■ **Work to complete**
Retype exactly the lines from the line containing "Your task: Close" through the line containing "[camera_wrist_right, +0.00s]", both included, and nothing more; skip the pictures.
══ Material provided ══
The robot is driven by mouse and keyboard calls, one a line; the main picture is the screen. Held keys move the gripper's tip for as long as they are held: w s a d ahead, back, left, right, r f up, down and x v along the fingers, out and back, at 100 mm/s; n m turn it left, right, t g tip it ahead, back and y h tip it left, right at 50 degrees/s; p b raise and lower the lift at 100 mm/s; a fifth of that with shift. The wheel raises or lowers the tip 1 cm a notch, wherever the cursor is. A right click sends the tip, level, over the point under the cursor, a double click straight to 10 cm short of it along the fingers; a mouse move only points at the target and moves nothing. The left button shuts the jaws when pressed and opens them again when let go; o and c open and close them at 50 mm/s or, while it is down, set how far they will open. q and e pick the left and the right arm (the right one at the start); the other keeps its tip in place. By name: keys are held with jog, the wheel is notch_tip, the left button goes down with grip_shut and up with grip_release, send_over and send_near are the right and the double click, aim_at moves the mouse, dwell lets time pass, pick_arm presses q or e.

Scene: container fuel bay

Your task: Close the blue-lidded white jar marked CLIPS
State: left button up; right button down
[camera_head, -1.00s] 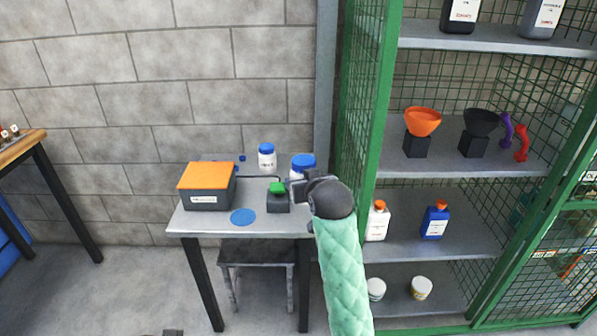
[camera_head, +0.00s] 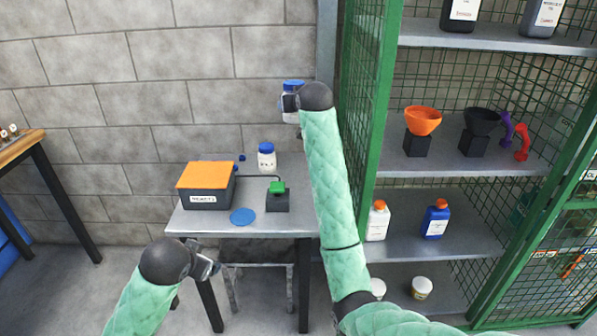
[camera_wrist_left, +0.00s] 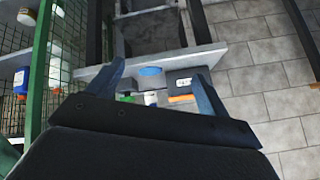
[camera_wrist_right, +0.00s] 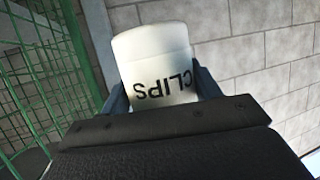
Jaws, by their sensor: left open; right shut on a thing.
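The white jar marked CLIPS (camera_wrist_right: 157,58) is clamped between the fingers of my right gripper (camera_head: 291,103). The right wrist view shows its black lettering upside down. In the head view it is raised well above the table, against the wall, with its blue lid (camera_head: 293,84) on top. I cannot tell how tightly the lid sits; the right wrist view hides it. My left gripper (camera_head: 207,266) is open and empty, low in front of the table's left front. Its spread fingers show in the left wrist view (camera_wrist_left: 160,72).
The grey table (camera_head: 222,226) holds an orange-lidded box (camera_head: 206,177), a second blue-lidded white jar (camera_head: 266,157), a blue disc (camera_head: 243,216) and a green-button device (camera_head: 277,197). The green mesh cage (camera_head: 360,110) with shelves is close on the right.

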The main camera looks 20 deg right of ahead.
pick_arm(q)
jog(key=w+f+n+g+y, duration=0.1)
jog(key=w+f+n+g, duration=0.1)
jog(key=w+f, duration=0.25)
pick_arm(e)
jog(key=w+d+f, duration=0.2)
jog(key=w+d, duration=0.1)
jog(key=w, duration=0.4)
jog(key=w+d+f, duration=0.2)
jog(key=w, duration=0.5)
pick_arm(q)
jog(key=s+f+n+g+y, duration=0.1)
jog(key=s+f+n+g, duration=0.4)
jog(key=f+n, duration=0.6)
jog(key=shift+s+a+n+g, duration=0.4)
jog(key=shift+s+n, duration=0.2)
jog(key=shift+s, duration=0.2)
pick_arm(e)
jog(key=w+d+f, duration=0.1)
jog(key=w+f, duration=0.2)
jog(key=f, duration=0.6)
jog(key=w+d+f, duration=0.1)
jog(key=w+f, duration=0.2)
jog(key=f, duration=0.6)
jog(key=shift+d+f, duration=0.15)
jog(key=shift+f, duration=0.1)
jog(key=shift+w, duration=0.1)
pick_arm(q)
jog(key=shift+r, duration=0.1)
═══
■ **Response to this exercise**
Your task: Close the blue-lidded white jar marked CLIPS
State: left button up; right button down
[camera_head, -1.00s] 
[camera_head, +0.00s] 
[camera_wrist_left, +0.00s] 
[camera_wrist_right, +0.00s] 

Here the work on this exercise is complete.